| Request |
Each line from the one that contains "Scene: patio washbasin" to the end of the material must be quoted exactly; include both end lines and nothing else.

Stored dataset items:
━━━━━━━━
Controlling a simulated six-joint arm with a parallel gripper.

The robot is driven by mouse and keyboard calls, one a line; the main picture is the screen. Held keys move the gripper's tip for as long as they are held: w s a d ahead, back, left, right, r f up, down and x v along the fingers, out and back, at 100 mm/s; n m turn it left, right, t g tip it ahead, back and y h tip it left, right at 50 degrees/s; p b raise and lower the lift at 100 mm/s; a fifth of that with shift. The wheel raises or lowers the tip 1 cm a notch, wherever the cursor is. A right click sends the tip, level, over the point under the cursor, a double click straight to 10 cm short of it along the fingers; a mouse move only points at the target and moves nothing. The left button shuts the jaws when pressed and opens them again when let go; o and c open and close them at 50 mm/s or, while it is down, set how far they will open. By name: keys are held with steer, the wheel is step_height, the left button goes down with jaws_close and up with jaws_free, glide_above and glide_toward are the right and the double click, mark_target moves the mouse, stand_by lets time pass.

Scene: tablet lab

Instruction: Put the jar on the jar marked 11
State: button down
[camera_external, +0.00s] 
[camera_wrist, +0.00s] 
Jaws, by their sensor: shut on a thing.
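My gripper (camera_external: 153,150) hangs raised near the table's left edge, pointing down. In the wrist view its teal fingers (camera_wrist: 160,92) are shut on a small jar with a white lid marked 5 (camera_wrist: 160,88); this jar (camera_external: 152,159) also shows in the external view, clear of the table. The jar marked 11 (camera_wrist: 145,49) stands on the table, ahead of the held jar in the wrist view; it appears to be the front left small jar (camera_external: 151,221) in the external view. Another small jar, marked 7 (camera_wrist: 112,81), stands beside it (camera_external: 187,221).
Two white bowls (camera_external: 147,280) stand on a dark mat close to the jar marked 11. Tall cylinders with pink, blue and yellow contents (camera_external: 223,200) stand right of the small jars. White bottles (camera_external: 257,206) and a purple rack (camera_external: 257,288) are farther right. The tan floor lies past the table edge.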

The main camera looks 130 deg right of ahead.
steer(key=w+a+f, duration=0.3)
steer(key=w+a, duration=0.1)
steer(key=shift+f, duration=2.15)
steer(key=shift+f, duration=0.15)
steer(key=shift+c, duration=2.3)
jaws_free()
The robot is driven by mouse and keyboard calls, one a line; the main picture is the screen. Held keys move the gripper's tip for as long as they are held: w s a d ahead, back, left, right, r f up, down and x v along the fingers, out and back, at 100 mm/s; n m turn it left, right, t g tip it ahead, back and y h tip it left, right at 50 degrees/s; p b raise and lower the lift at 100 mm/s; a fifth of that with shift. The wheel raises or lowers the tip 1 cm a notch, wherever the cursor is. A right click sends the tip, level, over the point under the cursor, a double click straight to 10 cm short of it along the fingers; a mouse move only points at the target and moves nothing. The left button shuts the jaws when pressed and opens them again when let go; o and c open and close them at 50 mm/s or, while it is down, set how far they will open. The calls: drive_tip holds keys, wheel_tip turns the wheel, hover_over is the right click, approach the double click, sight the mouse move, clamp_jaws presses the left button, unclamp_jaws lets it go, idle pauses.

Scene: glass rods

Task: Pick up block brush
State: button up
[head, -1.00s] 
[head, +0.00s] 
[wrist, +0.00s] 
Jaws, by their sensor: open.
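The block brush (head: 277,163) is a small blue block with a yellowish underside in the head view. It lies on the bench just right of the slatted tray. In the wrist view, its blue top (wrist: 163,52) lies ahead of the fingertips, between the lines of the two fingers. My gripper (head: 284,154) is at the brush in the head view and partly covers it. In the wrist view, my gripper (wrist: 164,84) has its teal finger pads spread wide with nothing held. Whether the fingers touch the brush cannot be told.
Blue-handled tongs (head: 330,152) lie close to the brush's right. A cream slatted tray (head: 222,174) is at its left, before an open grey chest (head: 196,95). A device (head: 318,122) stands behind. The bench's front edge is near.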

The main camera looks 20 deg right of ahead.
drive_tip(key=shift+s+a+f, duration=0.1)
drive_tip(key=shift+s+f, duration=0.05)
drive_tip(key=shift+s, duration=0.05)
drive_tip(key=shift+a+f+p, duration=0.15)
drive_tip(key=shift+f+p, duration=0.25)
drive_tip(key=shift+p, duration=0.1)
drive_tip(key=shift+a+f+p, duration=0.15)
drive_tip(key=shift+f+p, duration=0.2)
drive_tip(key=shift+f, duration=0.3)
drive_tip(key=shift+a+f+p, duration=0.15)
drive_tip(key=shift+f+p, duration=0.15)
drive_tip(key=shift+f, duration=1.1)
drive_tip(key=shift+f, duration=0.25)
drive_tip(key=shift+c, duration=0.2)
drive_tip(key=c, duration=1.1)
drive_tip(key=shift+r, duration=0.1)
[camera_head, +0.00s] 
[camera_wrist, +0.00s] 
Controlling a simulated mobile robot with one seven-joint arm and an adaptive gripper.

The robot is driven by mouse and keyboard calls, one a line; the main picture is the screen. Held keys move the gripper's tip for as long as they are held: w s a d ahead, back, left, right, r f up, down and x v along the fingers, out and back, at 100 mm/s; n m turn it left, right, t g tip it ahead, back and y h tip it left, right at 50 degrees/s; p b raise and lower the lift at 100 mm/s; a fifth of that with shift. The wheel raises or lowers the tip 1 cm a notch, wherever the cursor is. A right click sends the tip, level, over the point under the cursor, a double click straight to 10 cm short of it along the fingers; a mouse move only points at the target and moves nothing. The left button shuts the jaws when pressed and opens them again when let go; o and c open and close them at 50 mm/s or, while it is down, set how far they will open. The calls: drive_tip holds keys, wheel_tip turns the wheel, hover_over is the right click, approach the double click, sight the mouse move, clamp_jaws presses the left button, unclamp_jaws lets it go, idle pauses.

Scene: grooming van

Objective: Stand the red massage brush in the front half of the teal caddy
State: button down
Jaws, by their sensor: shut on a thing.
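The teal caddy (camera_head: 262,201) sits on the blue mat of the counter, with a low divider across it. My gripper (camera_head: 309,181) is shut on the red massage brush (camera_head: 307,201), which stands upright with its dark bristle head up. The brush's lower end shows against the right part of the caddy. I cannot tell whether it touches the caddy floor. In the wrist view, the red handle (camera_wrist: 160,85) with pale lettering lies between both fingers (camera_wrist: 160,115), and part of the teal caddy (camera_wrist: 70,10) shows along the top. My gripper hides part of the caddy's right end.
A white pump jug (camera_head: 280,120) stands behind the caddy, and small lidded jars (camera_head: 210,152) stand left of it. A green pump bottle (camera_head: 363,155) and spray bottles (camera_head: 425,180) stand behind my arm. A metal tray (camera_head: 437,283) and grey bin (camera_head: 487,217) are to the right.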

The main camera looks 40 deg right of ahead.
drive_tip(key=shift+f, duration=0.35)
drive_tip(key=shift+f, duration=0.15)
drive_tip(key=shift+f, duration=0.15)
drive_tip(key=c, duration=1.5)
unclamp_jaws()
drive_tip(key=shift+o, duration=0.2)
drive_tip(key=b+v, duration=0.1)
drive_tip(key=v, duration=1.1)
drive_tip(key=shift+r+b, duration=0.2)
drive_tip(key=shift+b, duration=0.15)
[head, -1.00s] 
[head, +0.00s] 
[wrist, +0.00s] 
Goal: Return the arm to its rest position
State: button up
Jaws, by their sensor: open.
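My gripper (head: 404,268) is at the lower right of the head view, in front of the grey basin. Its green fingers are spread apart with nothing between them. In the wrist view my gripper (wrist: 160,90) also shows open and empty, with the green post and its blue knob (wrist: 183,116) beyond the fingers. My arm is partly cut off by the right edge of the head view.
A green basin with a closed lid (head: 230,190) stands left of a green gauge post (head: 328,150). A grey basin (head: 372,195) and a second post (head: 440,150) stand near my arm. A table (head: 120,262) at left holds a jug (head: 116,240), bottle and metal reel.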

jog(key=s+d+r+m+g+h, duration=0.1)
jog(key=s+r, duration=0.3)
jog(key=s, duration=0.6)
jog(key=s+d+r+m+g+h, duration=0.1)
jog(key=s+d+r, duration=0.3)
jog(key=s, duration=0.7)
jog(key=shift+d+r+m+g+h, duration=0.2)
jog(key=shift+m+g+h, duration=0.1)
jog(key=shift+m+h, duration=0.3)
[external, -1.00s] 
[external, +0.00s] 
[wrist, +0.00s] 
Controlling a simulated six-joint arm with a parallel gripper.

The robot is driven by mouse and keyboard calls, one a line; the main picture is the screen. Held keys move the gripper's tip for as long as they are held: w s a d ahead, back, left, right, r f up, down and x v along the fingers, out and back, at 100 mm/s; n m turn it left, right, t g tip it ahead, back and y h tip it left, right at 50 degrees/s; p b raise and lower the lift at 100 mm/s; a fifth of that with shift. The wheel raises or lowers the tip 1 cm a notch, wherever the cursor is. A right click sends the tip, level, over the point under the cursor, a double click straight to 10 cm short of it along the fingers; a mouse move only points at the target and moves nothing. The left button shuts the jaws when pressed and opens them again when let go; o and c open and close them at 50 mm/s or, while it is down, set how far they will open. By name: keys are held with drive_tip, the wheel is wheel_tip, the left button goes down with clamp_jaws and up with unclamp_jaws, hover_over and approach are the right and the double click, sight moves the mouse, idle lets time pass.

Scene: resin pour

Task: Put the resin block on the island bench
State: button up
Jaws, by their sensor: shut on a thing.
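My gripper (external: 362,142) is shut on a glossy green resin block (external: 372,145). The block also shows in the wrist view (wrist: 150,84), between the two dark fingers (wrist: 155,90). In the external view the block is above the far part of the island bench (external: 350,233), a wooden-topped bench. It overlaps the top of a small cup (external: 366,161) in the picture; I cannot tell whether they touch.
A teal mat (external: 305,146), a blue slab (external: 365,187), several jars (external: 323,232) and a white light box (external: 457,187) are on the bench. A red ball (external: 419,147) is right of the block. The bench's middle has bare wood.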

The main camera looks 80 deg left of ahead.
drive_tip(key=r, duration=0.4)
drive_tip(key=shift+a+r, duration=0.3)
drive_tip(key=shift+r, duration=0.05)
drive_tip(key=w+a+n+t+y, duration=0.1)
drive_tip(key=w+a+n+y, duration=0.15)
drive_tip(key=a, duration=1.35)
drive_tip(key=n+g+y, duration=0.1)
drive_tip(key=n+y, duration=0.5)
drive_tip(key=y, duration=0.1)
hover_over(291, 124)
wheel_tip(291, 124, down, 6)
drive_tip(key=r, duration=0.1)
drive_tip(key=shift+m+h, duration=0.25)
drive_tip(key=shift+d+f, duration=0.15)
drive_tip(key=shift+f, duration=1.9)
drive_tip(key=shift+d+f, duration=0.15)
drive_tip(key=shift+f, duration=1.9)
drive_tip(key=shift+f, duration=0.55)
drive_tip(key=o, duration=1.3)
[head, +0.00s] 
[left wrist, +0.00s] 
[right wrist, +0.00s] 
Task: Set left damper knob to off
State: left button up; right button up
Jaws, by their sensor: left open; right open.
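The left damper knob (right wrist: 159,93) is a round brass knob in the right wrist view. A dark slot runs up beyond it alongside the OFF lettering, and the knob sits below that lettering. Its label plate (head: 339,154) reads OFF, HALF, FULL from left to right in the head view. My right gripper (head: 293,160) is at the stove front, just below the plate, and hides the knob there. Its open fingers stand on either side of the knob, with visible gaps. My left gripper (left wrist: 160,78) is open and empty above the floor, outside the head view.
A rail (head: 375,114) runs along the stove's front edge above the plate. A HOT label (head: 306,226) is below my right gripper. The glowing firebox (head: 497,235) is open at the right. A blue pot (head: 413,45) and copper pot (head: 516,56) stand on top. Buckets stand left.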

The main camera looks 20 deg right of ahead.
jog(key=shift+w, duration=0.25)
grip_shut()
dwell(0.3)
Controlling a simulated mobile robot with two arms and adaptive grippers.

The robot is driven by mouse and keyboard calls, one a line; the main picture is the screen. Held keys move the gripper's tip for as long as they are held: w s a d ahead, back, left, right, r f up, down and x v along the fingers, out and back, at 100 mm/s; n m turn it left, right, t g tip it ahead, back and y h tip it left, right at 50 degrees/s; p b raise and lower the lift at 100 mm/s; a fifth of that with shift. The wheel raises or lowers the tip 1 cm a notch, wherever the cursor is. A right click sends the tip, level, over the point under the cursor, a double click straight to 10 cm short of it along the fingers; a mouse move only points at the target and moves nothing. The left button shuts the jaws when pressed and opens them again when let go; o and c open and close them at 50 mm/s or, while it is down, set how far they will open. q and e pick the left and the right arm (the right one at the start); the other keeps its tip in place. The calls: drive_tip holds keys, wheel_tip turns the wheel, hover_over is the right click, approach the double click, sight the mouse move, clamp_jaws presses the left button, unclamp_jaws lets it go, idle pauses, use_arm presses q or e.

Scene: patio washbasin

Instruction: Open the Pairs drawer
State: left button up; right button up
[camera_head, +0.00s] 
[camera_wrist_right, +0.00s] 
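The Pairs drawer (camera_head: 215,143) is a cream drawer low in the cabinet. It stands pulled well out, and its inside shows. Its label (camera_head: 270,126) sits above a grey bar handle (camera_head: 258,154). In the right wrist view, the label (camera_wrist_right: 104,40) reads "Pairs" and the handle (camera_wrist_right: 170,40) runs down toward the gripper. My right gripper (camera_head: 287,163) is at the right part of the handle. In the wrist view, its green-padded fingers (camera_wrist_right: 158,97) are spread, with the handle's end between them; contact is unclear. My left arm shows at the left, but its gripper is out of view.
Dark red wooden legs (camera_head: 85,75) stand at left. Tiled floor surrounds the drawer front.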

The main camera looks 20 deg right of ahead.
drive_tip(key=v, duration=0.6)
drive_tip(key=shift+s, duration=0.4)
━━━━━━━━
| Solution |
Scene: patio washbasin

Instruction: Open the Pairs drawer
State: left button up; right button up
[camera_head, +0.00s] 
[camera_wrist_right, +0.00s] 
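The Pairs drawer (camera_head: 215,143) is a cream drawer low in the cabinet. It stands pulled well out, and its inside shows. Its label (camera_head: 270,126) sits above a grey bar handle (camera_head: 258,154). In the right wrist view, the label (camera_wrist_right: 104,40) reads "Pairs" and the handle (camera_wrist_right: 170,40) runs down toward the gripper. My right gripper (camera_head: 287,163) is at the right part of the handle. In the wrist view, its green-padded fingers (camera_wrist_right: 158,97) are spread, with the handle's end between them; contact is unclear. My left arm shows at the left, but its gripper is out of view.
Dark red wooden legs (camera_head: 85,75) stand at left. Tiled floor surrounds the drawer front.

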The main camera looks 20 deg right of ahead.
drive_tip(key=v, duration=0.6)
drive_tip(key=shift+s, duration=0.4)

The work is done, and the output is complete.